• EXERCISE REQUIREMENTS
All the data should come back exactly as it was given.

• SUPPLIED MATERIAL
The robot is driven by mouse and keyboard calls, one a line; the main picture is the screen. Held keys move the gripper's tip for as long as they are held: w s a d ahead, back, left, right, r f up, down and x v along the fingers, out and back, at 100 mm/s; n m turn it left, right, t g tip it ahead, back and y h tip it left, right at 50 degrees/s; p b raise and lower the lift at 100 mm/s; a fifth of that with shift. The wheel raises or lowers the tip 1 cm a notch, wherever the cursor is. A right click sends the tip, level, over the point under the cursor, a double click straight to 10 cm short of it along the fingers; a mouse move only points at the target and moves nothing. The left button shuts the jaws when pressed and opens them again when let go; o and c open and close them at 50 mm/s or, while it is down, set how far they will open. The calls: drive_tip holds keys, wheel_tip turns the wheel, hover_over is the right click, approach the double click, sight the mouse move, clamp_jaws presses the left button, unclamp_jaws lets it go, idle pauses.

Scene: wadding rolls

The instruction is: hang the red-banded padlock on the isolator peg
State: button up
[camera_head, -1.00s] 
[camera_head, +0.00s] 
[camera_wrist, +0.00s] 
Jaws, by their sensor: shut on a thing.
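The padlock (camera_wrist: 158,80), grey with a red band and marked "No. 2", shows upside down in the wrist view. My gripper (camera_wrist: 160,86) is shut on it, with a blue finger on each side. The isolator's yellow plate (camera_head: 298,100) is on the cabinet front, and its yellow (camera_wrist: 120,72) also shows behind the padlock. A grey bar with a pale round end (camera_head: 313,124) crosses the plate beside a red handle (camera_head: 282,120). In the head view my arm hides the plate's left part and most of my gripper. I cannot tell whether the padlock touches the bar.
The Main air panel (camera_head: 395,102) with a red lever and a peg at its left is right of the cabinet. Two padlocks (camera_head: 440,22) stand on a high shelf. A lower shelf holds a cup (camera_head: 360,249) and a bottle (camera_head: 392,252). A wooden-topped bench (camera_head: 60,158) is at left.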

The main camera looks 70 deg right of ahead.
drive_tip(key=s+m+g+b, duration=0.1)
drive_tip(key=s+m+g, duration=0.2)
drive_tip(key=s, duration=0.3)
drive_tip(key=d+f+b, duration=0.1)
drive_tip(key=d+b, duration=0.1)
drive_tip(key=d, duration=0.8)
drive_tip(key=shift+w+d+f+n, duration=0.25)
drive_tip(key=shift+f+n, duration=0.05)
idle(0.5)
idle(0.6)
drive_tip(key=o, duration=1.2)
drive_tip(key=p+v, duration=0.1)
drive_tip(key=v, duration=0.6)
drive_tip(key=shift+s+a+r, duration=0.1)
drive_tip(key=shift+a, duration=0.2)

• THE SOLUTION
The robot is driven by mouse and keyboard calls, one a line; the main picture is the screen. Held keys move the gripper's tip for as long as they are held: w s a d ahead, back, left, right, r f up, down and x v along the fingers, out and back, at 100 mm/s; n m turn it left, right, t g tip it ahead, back and y h tip it left, right at 50 degrees/s; p b raise and lower the lift at 100 mm/s; a fifth of that with shift. The wheel raises or lowers the tip 1 cm a notch, wherever the cursor is. A right click sends the tip, level, over the point under the cursor, a double click straight to 10 cm short of it along the fingers; a mouse move only points at the target and moves nothing. The left button shuts the jaws when pressed and opens them again when let go; o and c open and close them at 50 mm/s or, while it is down, set how far they will open. The calls: drive_tip holds keys, wheel_tip turns the wheel, hover_over is the right click, approach the double click, sight the mouse move, clamp_jaws presses the left button, unclamp_jaws lets it go, idle pauses.

Scene: wadding rolls

The instruction is: hang the red-banded padlock on the isolator peg
State: button up
[camera_head, -1.00s] 
[camera_head, +0.00s] 
[camera_wrist, +0.00s] 
Jaws, by their sensor: shut on a thing.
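The padlock (camera_wrist: 158,80), grey with a red band and marked "No. 2", shows upside down in the wrist view. My gripper (camera_wrist: 160,86) is shut on it, with a blue finger on each side. The isolator's yellow plate (camera_head: 298,100) is on the cabinet front, and its yellow (camera_wrist: 120,72) also shows behind the padlock. A grey bar with a pale round end (camera_head: 313,124) crosses the plate beside a red handle (camera_head: 282,120). In the head view my arm hides the plate's left part and most of my gripper. I cannot tell whether the padlock touches the bar.
The Main air panel (camera_head: 395,102) with a red lever and a peg at its left is right of the cabinet. Two padlocks (camera_head: 440,22) stand on a high shelf. A lower shelf holds a cup (camera_head: 360,249) and a bottle (camera_head: 392,252). A wooden-topped bench (camera_head: 60,158) is at left.

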The main camera looks 70 deg right of ahead.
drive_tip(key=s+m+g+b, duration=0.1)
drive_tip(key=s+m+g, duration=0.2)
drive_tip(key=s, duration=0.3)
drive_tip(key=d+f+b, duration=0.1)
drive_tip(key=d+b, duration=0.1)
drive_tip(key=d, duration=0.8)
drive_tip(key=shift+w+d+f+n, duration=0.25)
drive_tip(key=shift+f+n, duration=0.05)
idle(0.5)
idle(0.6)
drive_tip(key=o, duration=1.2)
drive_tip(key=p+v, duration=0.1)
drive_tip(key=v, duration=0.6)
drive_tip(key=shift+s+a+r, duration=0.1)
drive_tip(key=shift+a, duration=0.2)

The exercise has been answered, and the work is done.